A blue 2024 Toyota GR Corolla parked near a flag.

Best of Both Worlds

Contrary to what we’re often told, style and substance don’t have to be mutually exclusive. Several examples from over the years knock both out of the park while remaining affordable. Most of those cars, regardless of their age, are pulling premiums these days because they’re what we’re looking for, and we aren’t finding them at the dealership.

Toyota’s GR line seems to be the primary “diamond in the rough” today. The Corolla GR, for example, strikes the perfect balance of bold style, impressive performance, and relative affordability. That balance used to be something nearly every manufacturer excelled at in their own way, but it has become an anomaly over the last decade.

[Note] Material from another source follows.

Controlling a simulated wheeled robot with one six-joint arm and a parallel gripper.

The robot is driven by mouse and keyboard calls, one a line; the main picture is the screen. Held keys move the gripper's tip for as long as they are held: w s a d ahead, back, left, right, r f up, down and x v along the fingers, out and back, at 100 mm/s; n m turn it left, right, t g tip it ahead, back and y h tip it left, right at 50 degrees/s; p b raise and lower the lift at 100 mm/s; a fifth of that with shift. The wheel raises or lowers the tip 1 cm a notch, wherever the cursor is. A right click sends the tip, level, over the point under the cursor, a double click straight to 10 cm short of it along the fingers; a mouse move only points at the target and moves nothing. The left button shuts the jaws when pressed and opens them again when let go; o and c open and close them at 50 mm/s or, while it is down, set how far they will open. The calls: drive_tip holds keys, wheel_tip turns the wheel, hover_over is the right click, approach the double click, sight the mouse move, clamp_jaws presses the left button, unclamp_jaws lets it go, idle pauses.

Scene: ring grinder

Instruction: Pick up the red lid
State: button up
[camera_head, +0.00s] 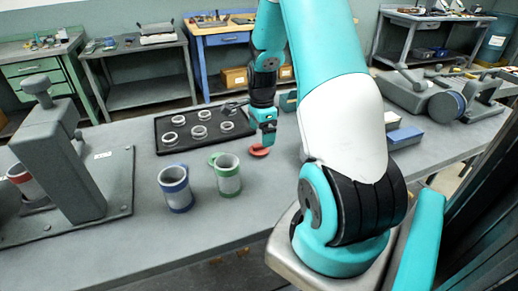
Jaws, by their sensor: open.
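The red lid (259,151) is a small disc lying flat on the grey table, to the right of the green-trimmed cup. My gripper (267,140) points down just above and slightly right of the lid. It is open and empty. The fingertips look very close to the lid, but I cannot tell whether they touch it. The gripper is small in this view and its fingers partly hide one another.
A blue-trimmed cup (175,188) and a green-trimmed cup (227,174) stand left of the lid. A black tray (160,150) with several metal rings lies behind. A grey press (62,150) stands left. Blue and grey boxes (405,137) and a grinder (425,97) are at right.

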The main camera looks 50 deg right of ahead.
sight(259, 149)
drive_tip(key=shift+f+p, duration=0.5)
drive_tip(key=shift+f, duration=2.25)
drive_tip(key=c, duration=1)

If You Build It, We Will Come

When it’s all said and done, I’m not upset with anyone’s two-tone paint schemes or oversized screens. Fake exhaust tips don’t even get me that upset. I just don’t want all of those things to come instead of the things that matter. If you’re going to ask enthusiasts to care, at least give us a little something to care about. There’s a massive void in the market, and it doesn’t seem like anyone is rushing to fill it.

My suggestion to automakers is to listen to all of your buyers. Offer trims with oversized iPads, other trims with adjustable suspension, and maybe even a little extra boost here and there. Stop painting over the enthusiast side of the market.